▶ [ENTRIES]:
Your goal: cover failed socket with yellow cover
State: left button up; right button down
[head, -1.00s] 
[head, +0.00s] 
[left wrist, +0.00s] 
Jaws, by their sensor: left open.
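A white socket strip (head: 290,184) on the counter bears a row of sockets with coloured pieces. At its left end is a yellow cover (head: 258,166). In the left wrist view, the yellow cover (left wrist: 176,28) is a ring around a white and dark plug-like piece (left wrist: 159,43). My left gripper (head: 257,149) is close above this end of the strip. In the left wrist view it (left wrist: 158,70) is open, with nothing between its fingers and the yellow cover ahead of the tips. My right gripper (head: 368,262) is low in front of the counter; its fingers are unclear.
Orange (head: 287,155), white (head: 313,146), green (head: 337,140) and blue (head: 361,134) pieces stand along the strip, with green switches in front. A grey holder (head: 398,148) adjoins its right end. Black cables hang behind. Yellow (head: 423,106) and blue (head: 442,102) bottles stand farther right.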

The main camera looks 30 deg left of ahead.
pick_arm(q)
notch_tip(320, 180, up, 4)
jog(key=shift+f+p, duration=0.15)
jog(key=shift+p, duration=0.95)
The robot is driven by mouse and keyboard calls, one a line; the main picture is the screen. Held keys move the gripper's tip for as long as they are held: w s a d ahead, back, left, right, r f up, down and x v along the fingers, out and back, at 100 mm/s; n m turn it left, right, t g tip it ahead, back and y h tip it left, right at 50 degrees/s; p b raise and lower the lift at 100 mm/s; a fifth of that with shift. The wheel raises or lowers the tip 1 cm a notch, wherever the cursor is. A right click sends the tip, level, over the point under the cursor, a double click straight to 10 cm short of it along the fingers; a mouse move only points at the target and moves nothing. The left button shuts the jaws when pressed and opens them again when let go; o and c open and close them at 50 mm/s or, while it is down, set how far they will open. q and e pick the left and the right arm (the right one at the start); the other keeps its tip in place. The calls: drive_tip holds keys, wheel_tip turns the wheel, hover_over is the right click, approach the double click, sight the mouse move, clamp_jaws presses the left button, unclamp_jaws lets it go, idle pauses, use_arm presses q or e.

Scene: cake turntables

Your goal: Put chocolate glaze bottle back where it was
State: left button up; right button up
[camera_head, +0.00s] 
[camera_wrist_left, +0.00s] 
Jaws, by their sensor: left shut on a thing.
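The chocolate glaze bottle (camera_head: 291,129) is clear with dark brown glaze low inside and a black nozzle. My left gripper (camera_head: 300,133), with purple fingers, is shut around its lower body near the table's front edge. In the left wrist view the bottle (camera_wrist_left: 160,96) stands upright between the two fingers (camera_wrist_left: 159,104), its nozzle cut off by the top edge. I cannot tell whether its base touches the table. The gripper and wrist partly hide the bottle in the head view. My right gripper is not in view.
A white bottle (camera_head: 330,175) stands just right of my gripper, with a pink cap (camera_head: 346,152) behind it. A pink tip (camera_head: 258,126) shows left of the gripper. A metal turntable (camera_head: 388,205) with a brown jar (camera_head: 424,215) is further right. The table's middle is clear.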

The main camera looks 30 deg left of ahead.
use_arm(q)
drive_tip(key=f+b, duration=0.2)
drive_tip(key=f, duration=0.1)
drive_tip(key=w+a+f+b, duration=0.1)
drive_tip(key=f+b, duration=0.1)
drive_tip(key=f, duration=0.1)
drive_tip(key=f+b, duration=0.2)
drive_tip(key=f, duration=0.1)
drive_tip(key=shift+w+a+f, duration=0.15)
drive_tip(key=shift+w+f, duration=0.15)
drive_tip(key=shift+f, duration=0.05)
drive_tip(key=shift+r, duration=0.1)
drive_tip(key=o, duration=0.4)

▶ [SET EXERCISE]: Find every line in the records above that holds the word "State", and copy each one.

▶ [RESULT OF THIS TASK]:
State: left button up; right button down
State: left button up; right button up

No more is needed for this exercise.